In the last quarter, none of Tap's three Taranaki wells have been commercially successful.
Richmond-1 in PEP 38745 found no hydrocarbons.
In PEP 38765, Supplejack South-1 found a minor oil discovery while Supplejack South-1A delivered gas shows but failed to flow on test.
Tap said in its latest quarterly report that is negotiating the sale of its onshore Taranaki assets with "interested parties".
One of Tap's partners in PEP 38745, TAG Oil, has bought out the previous operator Bridge Petroleum and has taken 100% stakes in two other onshore Taranaki permits. It remains to be seen whether Tap and TAG do a deal on Tap's equity in that permit.

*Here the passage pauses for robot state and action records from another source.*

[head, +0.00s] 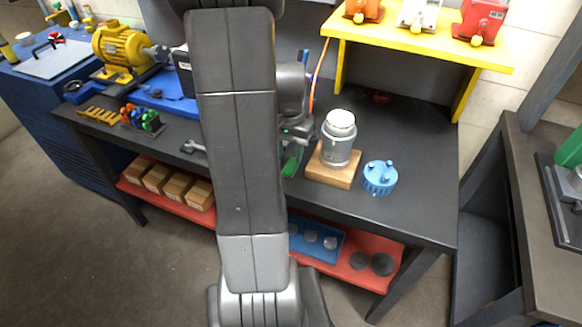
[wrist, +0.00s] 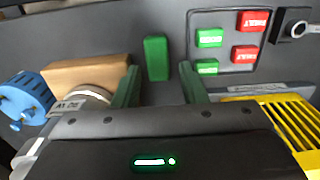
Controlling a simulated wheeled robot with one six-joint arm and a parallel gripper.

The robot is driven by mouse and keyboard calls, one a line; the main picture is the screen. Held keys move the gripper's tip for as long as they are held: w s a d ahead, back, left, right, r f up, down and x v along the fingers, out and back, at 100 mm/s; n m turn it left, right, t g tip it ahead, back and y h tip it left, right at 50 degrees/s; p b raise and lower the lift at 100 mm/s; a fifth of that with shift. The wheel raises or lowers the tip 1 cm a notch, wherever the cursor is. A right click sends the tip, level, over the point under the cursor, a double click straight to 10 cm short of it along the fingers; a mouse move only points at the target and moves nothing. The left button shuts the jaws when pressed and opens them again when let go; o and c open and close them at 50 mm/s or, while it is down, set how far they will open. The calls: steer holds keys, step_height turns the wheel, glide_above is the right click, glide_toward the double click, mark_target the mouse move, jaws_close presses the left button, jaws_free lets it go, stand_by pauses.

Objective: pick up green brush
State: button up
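A green block-shaped thing, apparently the green brush (wrist: 156,58), lies on the dark bench top in the wrist view. My gripper (wrist: 160,80) is open, with one dark green finger on each side of the picture's middle. The brush shows in the gap between the fingers, beyond their tips and apart from them, a little nearer the left finger. In the head view my arm hides most of my gripper. A green patch (head: 291,164) shows beside my arm there; I cannot tell whether it is the brush or a finger.
A wooden block (head: 332,168) bearing a grey motor (head: 338,140) stands close beside my gripper. A blue round cap (head: 379,178) stands right of it. Red and green tags (wrist: 232,40) and a yellow slotted piece (wrist: 275,118) lie on the other side. The bench's right end is clear.

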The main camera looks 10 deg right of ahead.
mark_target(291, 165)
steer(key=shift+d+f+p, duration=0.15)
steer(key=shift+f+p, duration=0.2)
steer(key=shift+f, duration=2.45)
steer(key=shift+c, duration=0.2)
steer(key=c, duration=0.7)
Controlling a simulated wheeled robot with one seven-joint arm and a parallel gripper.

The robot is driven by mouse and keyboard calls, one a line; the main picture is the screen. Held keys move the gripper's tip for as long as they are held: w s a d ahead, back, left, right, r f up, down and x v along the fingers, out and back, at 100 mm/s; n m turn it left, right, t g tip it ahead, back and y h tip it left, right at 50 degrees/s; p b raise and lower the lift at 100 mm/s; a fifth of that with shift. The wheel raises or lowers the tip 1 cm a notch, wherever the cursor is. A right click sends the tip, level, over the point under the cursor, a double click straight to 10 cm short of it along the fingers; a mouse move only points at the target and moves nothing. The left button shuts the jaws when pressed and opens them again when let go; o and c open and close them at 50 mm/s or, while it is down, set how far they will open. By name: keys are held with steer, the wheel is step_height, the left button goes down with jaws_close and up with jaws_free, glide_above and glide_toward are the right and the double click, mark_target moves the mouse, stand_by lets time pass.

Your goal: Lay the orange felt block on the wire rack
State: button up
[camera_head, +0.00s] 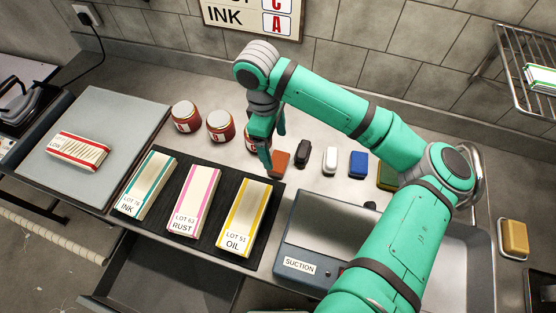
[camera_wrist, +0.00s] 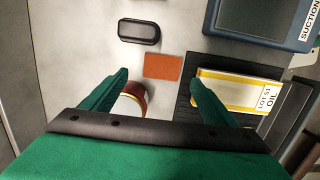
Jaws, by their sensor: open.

At Supplejack South, TAG took sole risk of the prospect after Tap and Austal Pacific Energy withdrew from the project but retained their equity in the rest of the PEP 38765 lease.
TAG is presently testing Supplejack South-1A, which targeted a 'sweet spot' roughly 700m from Supplejack-1 and is expected to announce results of that program soon.
Despite its coolness towards onshore Taranaki, Tap has taken 30% equity in offshore permit PEP 38496, a 500 square kilometre lease that lies just north of the Pohukura gas field.
Its partner is Finder Exploration (70%). The joint venture is reprocessing existing seismic data to delineate drillable prospects.
Tap also has a 40% stake in the Cutter prospect off the east coast of New Zealand's South Island, which is targeting 50 to 80 million barrels of recoverable oil.
Tap is the operator in this permit (PEP 38259) and Cutter-1 is scheduled for drilling in the third quarter of 2006 in 75m of water about 21km off the north Otago coast.
The other partners in the lease include Australian Worldwide Exploration, Beach Petroleum and private Perth company Claire Energy.